Mariners’ Bay still learning his role

PITTSBURGH — The Seattle Mariners’ Jason Bay stood on the infield grass of PNC Park looking at the breathtaking backdrop behind the outfield wall, the reinvented skyline of Pittsburgh’s downtown rising out from behind the Allegheny River.

“In a lot of aspects, nothing has changed,” he said. “It still feels like I could have walked down the hallway and just kept going to the home clubhouse. But I’m five years removed from here. And it’s obviously a different progression in my career.”

This was the place where his baseball career truly took off. He went from a promising prospect acquired in a trade to an all-star in with the Pirates in just four seasons. His success in Pittsburgh led to a trade to Boston, where even more success followed. And that production with the Red Sox earned him a $66 million contract with the New York Mets in 2010.

What followed were three well-documented years of frustration, disappointment and failed expectations that necessitated an amicable departure this past offseason.

And now he was back in Pittsburgh wearing a Seattle Mariners uniform as a part-time player, who had to fight to make the team in spring training, and is now just trying to earn consistent playing time in hopes of prolonging a career that seemed to be ending prematurely.

“I still feel in a lot of aspects I am that kid,” he said of his first years with the Pirates. “I’m still trying to figure out a lot of things I was trying to figure out then.”

For fans in Pittsburgh, who remembered what a dominant player Bay was in a Pirates uniform, it had to seem like such a fall from success.

Bay, always honest and self-aware, doesn’t look at it that way.

It’s not a fall. It’s just baseball.

There were injuries and bad luck that sidetracked and slowed him, but he won’t use it as an excuse.

“At this stage in my career, it’s a good place to be,” he said. “When I’m done playing, it will be a better time to reflect more on everything that has happened.”

Bay is hoping that won’t be any time soon. He signed with the Mariners in the offseason just looking for a chance to play and prove himself.

The Mariners have given him that chance. He made the team out of spring training mostly as a part-time starter and a bench player. But one of the reasons he made the team over Casper Wells was on the premise that if the Mariners lost Franklin Gutierrez to one of his annual trips to the disabled list, Bay would be a better offensive producer than Wells if called on to play five days a week.

And of course that happened.

Gutierrez went on the disabled list with a strained hamstring, and Bay has become the de facto left fielder as Raul Ibanez has struggled.

Bay’s playing time wasn’t completely by process of elimination.
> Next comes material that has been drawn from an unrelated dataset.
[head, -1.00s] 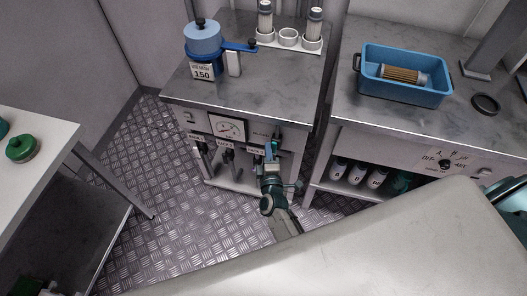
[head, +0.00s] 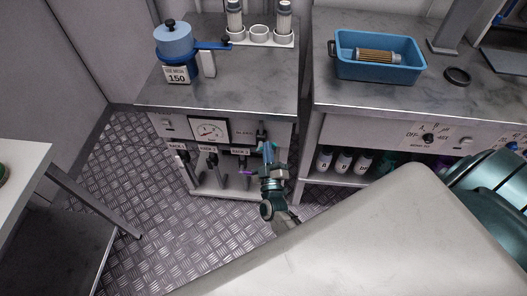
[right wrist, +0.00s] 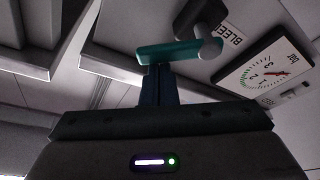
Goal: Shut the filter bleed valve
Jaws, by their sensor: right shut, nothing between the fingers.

He’s earned it by playing well.

“If I’m playing, it’s probably because I deserve to be,” he said. “And if I’m not, then that’s on me.”

It’s that type of attitude that impressed Wedge.

“He’s been very consistent since day one, even since meeting him this winter,” Wedge said. “He’s been a very even-keeled guy. He knows himself well. He knows the game well and he understands why he is or isn’t playing.”

His numbers aren’t eye-popping. He’s hitting .243 on the season, but since Gutierrez was injured Bay is hitting .294 (10-for-34) in 11 games with two doubles, two home runs and seven RBI. He’s also walked seven times for an on-base percentage of .390.

But Wedge believes Bay could get better.

“It’s still in there,” he said. “The bat speed is still in there. The strength is still in there. He’s in great shape so. That’s been the biggest difference for him and it’s allowed him to be more consistent for us and to get big hits for us.”

Bay has also made a few adjustments to his approach at the plate to maintain that bat speed in case he wasn’t playing every day. He’s cut down on the movement to initiate the swing. The trigger to the swing is less complicated.”

With Gutierrez’s return still weeks away and no one pushing for playing time in AAA Tacoma, Bay will likely see the bulk of the games in left field for the foreseeable future.

“Wedge has been pretty good to those of us who don’t play every day, to say, ‘hey you’ll be in there tomorrow or the next day,’” Bay said. “The mindset is different. When you play all the time, you come in every day knowing you are playing and prepare the same way. It’s a little easier getting ready.”

Baseball is a little easier for Bay right now. There are no lingering questions about expectations. There have been no injuries. He just goes out to play and has fun.

It also helps that on home games he goes to his own house and family in Kirkland. He gets to drive his kids to school in the morning.

“The little things of the normal life have been big,” he said. “It’s something that baseball players don’t always to get to experience. And I really look forward to it each day.”